*Source excerpt*.
----

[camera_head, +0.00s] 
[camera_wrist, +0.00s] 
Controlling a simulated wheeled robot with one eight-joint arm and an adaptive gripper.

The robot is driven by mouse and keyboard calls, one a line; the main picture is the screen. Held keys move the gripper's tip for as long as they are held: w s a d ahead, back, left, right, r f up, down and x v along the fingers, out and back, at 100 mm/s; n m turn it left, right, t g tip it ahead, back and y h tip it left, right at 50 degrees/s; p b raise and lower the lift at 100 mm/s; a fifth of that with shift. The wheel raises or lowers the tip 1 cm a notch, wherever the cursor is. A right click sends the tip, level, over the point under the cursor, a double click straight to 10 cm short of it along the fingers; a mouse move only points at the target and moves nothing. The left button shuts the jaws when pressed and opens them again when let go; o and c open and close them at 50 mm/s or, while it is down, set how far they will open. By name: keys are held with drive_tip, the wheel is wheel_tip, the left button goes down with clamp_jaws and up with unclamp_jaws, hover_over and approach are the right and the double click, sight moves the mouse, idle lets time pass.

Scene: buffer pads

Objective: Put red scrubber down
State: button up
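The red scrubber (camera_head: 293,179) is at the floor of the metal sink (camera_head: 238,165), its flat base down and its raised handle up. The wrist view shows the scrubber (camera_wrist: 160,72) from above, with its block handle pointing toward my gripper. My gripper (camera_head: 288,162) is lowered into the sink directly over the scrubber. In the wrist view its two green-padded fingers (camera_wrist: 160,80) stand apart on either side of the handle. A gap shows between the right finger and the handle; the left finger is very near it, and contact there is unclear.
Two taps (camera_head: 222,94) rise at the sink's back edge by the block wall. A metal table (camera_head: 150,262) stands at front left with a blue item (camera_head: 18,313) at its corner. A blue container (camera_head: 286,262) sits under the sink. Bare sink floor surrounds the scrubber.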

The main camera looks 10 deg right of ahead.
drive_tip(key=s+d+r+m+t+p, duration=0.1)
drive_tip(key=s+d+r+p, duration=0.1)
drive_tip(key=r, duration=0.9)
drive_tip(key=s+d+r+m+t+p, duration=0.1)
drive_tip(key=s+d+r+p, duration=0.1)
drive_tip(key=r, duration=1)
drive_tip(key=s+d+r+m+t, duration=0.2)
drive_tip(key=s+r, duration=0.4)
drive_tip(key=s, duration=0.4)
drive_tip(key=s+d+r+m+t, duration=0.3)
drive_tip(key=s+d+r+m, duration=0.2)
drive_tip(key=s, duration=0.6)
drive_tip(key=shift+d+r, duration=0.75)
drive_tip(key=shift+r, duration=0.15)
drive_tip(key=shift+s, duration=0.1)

----

*Work instructions*. Every line above needs to be retyped exactly.

*Response to the exercise*.
[camera_head, +0.00s] 
[camera_wrist, +0.00s] 
Controlling a simulated wheeled robot with one eight-joint arm and an adaptive gripper.

The robot is driven by mouse and keyboard calls, one a line; the main picture is the screen. Held keys move the gripper's tip for as long as they are held: w s a d ahead, back, left, right, r f up, down and x v along the fingers, out and back, at 100 mm/s; n m turn it left, right, t g tip it ahead, back and y h tip it left, right at 50 degrees/s; p b raise and lower the lift at 100 mm/s; a fifth of that with shift. The wheel raises or lowers the tip 1 cm a notch, wherever the cursor is. A right click sends the tip, level, over the point under the cursor, a double click straight to 10 cm short of it along the fingers; a mouse move only points at the target and moves nothing. The left button shuts the jaws when pressed and opens them again when let go; o and c open and close them at 50 mm/s or, while it is down, set how far they will open. By name: keys are held with drive_tip, the wheel is wheel_tip, the left button goes down with clamp_jaws and up with unclamp_jaws, hover_over and approach are the right and the double click, sight moves the mouse, idle lets time pass.

Scene: buffer pads

Objective: Put red scrubber down
State: button up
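The red scrubber (camera_head: 293,179) is at the floor of the metal sink (camera_head: 238,165), its flat base down and its raised handle up. The wrist view shows the scrubber (camera_wrist: 160,72) from above, with its block handle pointing toward my gripper. My gripper (camera_head: 288,162) is lowered into the sink directly over the scrubber. In the wrist view its two green-padded fingers (camera_wrist: 160,80) stand apart on either side of the handle. A gap shows between the right finger and the handle; the left finger is very near it, and contact there is unclear.
Two taps (camera_head: 222,94) rise at the sink's back edge by the block wall. A metal table (camera_head: 150,262) stands at front left with a blue item (camera_head: 18,313) at its corner. A blue container (camera_head: 286,262) sits under the sink. Bare sink floor surrounds the scrubber.

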The main camera looks 10 deg right of ahead.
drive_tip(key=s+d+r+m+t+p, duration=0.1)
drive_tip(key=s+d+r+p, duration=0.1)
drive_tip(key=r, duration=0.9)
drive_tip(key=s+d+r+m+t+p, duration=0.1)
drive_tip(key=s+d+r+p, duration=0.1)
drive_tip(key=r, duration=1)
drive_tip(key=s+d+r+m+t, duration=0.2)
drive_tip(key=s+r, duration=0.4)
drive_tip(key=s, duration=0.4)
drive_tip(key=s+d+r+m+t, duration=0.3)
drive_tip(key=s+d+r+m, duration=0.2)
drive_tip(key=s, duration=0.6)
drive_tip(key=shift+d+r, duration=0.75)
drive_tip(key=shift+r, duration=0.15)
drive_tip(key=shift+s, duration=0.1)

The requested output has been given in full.